Entries from a robot dataset:
start
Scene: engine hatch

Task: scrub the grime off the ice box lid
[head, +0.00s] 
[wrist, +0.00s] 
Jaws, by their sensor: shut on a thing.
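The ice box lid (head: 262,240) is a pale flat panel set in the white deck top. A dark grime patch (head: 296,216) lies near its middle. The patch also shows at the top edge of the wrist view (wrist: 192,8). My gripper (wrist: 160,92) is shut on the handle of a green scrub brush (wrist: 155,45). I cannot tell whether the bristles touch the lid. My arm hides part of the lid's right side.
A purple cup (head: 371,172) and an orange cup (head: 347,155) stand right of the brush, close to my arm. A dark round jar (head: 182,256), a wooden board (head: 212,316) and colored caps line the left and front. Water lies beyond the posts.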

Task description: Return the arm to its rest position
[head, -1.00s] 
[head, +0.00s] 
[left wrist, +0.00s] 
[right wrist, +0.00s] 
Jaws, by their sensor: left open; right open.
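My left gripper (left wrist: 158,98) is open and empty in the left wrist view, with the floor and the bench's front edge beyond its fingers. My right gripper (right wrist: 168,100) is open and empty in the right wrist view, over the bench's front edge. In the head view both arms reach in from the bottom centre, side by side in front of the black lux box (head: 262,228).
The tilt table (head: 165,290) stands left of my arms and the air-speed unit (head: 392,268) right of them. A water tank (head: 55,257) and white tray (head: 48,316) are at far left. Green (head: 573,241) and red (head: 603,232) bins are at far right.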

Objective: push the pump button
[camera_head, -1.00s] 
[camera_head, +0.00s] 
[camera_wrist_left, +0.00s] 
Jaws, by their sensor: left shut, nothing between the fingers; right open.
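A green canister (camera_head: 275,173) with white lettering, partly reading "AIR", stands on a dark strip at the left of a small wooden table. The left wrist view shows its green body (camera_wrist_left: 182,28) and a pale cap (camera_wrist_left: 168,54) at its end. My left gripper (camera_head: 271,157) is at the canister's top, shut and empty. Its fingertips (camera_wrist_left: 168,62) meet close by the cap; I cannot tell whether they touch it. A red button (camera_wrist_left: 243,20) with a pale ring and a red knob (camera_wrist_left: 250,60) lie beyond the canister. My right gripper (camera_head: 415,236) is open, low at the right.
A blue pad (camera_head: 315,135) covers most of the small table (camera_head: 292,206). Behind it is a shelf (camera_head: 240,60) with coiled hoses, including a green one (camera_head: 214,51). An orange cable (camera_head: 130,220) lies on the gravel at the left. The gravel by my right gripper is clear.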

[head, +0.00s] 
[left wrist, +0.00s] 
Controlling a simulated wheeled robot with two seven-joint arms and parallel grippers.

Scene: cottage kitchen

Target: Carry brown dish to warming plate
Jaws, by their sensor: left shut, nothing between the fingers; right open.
end
Set problem: Search the records for the word "Task". Copy every line that has it.

Written answer:
Task: scrub the grime off the ice box lid
Task description: Return the arm to its rest position

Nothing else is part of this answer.